Taiwan Solidarity Union (TSU) Legislator Hsu Chung-hsin (許忠信) on Sunday accused the National Palace Museum (NPM) of putting the country’s national treasures at great risk by entrusting a Chinese corporation with the manufacturing of replicas of historically significant coins.
Hsu said Shanghai-based Yuanquan Coin Co is among a list of 21 companies commissioned by the museum this year to manufacture reproductions of its collections of paintings, porcelain, and cultural artifacts made of glass, jade and precious metals.
After winning the contract, Hsu said Yuanquan posted an announcement on its official Web site that read: “On Nov. 9, 2012, the Royal Palace International Culture Co [Yuanquan’s parent company] was entrusted by Taipei’s National Palace Museum to duplicate its artifacts, becoming one of the few companies in the precious metal arts industry to be granted such authorization.”
“The announcement went on to say that all of the more than 240,000 items housed in Taipei’s museum were carefully selected from the collections of Beijing’s Palace Museum to prevent them from being damaged during the War of Liberation [the Chinese civil war],” Hsu said.
After losing the civil war in 1949, the then-Chinese Nationalist Party (KMT) government took most of the best artifacts from Beijing — totaling about 650,000 pieces — and took them to Taipei.
Hsu said Yuanquan was founded in 1995 under the umbrella of Royal Palace, a conglomerate that enjoys cozy ties with several Chinese financial services companies and is in charge of manufacturing commemorative coins for China’s central bank, the People’s Bank of China.
“Given Royal Palace’s business background, the museum’s move to delegate reproduction works of our national treasures to Yuanquan is like ‘throwing a sheep directly into a tiger’s mouth,’ as there is a good chance that the Chinese company might secretly swap the coins with undetectable counterfeits,” Hsu said.
The laws stipulate that the copyrights of the museum’s cultural artifacts belong to the country and that duplicating the items without authorization is prohibited, Hsu said, urging the museum to terminate its contracts with Yuanquan immediately to ensure the safety of the national heirlooms.
Separately on Sunday, Democratic Progressive Party (DPP) legislators Lin Chia-lung (林佳龍), Cheng Li-chun (鄭麗君) and Chen Ting-fei (陳亭妃) threatened to boycott the legislature’s Education and Culture Committee’s review of the museum’s budget proposal for the next fiscal year, which began yesterday, unless the museum stops entrusting its Staff Consumer Cooperative with the management of its store and restaurant services.
The cooperative has been at the center of a longstanding controversy involving the museum, which has been accused of feathering its own nest by manipulating open tenders for the operation and management of the services in order to let the cooperative win.
As a result, the cooperative has been put in charge of the services since July 2001 and its members received part of the profits that were generated not directly because of them until 2008 in violation of the Cooperatives Act (合作社法), according to a correction order the Control Yuan issued to the museum in February.
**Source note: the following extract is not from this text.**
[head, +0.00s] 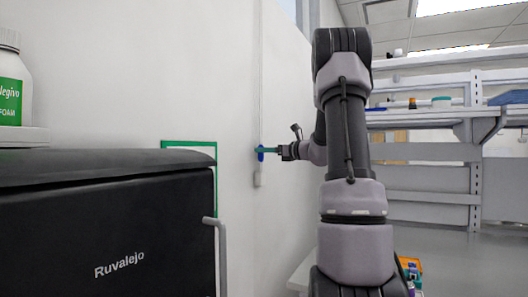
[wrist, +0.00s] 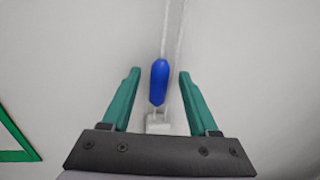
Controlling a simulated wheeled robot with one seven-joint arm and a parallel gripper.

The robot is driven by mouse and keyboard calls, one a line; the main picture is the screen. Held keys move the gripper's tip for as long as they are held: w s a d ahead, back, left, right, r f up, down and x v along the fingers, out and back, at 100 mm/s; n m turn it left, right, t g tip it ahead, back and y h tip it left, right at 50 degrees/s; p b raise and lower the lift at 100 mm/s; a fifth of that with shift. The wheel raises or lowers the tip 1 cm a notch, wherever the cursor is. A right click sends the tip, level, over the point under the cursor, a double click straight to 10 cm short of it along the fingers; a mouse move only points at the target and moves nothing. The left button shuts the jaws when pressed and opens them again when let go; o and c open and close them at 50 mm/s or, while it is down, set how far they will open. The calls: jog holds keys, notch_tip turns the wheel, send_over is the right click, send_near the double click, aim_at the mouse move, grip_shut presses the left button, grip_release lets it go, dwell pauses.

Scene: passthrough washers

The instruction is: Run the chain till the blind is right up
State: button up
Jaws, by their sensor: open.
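The blind's chain (head: 261,75) hangs as a thin pale line down the white wall; it also shows in the wrist view (wrist: 176,35). A blue grip piece (wrist: 158,82) is on the chain, with a small pale holder (wrist: 158,122) below it on the wall. My gripper (wrist: 157,76) is open, with one green finger on each side of the blue piece and a gap on both sides. In the head view my gripper (head: 262,150) is at the blue piece by the wall. The blind itself is not clearly in view.
A black Ruvalejo machine (head: 110,235) with a grey handle (head: 222,250) stands at the left front. A green frame (head: 190,143) is on the wall behind it. White shelving (head: 430,180) stands at the right. A white bottle (head: 12,80) is at the far left.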

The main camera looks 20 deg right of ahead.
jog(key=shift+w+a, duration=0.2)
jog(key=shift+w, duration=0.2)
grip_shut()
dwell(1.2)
The legislature’s Budget Center also criticized the museum in an evaluation report of its budget proposal for next year, in which it accused the museum of turning a deaf ear to the committee’s repeated calls for it to refrain from pocketing profits from sales of products related to its collections ─ which have to be returned to the nation’s Treasury as required by the law ─ by means of entrusting the cooperative with the services.
Lin said in an attempt to assuage critics, the museum held an open tender for management of the services in 2011, which was won by a private company, but it later voided the bidding results citing the necessity to make changes to the tender requirements.
The museum caused further controversy this August, when the cooperative once again won the tender for the restaurant service.
“From what I have heard, the museum called a meeting in late July to evaluate participants in the tender. The meeting was originally scheduled for 9:30am, but was delayed because the panel of judges decided to hold a closed-door discussion for 30 minutes just before the meeting was about to start,” Lin said.
Lin said the museum also raised the thresholds for the tender, such as by setting a relatively high pre-tax net profit goal for the bid winner, in an apparent attempt to deter other aspirant bidders.
“The museum should immediately halt its controversial practices and investigators should also launch a probe into the museum’s interactions with the cooperative to see if any wrongdoing is involved,” Lin said.